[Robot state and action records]
========================================
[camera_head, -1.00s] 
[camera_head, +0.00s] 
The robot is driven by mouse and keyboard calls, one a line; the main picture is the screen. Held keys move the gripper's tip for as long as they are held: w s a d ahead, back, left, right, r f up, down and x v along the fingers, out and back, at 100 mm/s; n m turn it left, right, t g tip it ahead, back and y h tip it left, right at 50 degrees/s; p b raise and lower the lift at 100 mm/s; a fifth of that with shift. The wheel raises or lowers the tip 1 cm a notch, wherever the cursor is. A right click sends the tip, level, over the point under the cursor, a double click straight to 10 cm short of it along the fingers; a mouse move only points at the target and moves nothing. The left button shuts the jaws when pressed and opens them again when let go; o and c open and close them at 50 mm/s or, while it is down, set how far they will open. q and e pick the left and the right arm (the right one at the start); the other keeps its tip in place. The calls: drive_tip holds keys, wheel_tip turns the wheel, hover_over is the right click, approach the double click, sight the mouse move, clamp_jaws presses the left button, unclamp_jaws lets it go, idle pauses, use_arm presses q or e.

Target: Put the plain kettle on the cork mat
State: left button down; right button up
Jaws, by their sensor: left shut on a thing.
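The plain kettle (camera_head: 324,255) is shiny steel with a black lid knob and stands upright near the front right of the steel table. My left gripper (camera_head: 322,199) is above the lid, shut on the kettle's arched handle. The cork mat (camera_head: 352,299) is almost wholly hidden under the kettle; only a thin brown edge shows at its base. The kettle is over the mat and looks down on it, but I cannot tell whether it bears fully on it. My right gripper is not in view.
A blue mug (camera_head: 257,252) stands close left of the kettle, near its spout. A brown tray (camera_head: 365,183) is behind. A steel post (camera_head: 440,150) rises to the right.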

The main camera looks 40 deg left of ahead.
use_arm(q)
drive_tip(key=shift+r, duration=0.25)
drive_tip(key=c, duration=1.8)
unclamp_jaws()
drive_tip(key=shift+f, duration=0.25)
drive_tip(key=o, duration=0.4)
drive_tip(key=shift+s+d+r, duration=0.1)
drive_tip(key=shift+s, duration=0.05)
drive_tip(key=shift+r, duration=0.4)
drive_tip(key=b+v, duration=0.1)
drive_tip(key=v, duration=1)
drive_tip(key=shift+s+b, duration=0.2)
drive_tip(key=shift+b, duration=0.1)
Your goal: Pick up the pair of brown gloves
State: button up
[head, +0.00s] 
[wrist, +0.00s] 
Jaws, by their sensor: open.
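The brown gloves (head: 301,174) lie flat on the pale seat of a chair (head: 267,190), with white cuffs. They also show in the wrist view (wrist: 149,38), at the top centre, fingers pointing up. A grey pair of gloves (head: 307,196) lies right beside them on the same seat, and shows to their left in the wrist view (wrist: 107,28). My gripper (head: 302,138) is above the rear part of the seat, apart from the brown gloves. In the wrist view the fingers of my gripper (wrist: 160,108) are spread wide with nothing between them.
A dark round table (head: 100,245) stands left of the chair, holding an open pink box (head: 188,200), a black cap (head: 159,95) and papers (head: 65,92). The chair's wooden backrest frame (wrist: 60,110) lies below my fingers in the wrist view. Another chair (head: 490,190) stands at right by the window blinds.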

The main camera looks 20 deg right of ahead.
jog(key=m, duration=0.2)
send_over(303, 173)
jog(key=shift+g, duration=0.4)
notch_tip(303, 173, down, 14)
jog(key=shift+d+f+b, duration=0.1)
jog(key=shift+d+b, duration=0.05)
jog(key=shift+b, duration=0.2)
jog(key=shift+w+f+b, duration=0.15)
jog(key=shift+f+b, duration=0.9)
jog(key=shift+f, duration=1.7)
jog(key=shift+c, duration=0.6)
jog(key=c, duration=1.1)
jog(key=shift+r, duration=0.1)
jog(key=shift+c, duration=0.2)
========================================
Without leaving anything out, quote all the data.

[camera_head, -1.00s] 
[camera_head, +0.00s] 
The robot is driven by mouse and keyboard calls, one a line; the main picture is the screen. Held keys move the gripper's tip for as long as they are held: w s a d ahead, back, left, right, r f up, down and x v along the fingers, out and back, at 100 mm/s; n m turn it left, right, t g tip it ahead, back and y h tip it left, right at 50 degrees/s; p b raise and lower the lift at 100 mm/s; a fifth of that with shift. The wheel raises or lowers the tip 1 cm a notch, wherever the cursor is. A right click sends the tip, level, over the point under the cursor, a double click straight to 10 cm short of it along the fingers; a mouse move only points at the target and moves nothing. The left button shuts the jaws when pressed and opens them again when let go; o and c open and close them at 50 mm/s or, while it is down, set how far they will open. q and e pick the left and the right arm (the right one at the start); the other keeps its tip in place. The calls: drive_tip holds keys, wheel_tip turns the wheel, hover_over is the right click, approach the double click, sight the mouse move, clamp_jaws presses the left button, unclamp_jaws lets it go, idle pauses, use_arm presses q or e.

Target: Put the plain kettle on the cork mat
State: left button down; right button up
Jaws, by their sensor: left shut on a thing.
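The plain kettle (camera_head: 324,255) is shiny steel with a black lid knob and stands upright near the front right of the steel table. My left gripper (camera_head: 322,199) is above the lid, shut on the kettle's arched handle. The cork mat (camera_head: 352,299) is almost wholly hidden under the kettle; only a thin brown edge shows at its base. The kettle is over the mat and looks down on it, but I cannot tell whether it bears fully on it. My right gripper is not in view.
A blue mug (camera_head: 257,252) stands close left of the kettle, near its spout. A brown tray (camera_head: 365,183) is behind. A steel post (camera_head: 440,150) rises to the right.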

The main camera looks 40 deg left of ahead.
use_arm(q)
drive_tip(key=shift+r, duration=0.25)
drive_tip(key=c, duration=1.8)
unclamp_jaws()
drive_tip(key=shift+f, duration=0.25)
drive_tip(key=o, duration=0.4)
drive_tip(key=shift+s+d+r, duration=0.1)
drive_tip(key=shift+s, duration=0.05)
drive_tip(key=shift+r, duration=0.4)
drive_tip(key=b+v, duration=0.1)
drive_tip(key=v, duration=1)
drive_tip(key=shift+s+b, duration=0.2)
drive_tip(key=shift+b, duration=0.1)
Your goal: Pick up the pair of brown gloves
State: button up
[head, +0.00s] 
[wrist, +0.00s] 
Jaws, by their sensor: open.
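The brown gloves (head: 301,174) lie flat on the pale seat of a chair (head: 267,190), with white cuffs. They also show in the wrist view (wrist: 149,38), at the top centre, fingers pointing up. A grey pair of gloves (head: 307,196) lies right beside them on the same seat, and shows to their left in the wrist view (wrist: 107,28). My gripper (head: 302,138) is above the rear part of the seat, apart from the brown gloves. In the wrist view the fingers of my gripper (wrist: 160,108) are spread wide with nothing between them.
A dark round table (head: 100,245) stands left of the chair, holding an open pink box (head: 188,200), a black cap (head: 159,95) and papers (head: 65,92). The chair's wooden backrest frame (wrist: 60,110) lies below my fingers in the wrist view. Another chair (head: 490,190) stands at right by the window blinds.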

The main camera looks 20 deg right of ahead.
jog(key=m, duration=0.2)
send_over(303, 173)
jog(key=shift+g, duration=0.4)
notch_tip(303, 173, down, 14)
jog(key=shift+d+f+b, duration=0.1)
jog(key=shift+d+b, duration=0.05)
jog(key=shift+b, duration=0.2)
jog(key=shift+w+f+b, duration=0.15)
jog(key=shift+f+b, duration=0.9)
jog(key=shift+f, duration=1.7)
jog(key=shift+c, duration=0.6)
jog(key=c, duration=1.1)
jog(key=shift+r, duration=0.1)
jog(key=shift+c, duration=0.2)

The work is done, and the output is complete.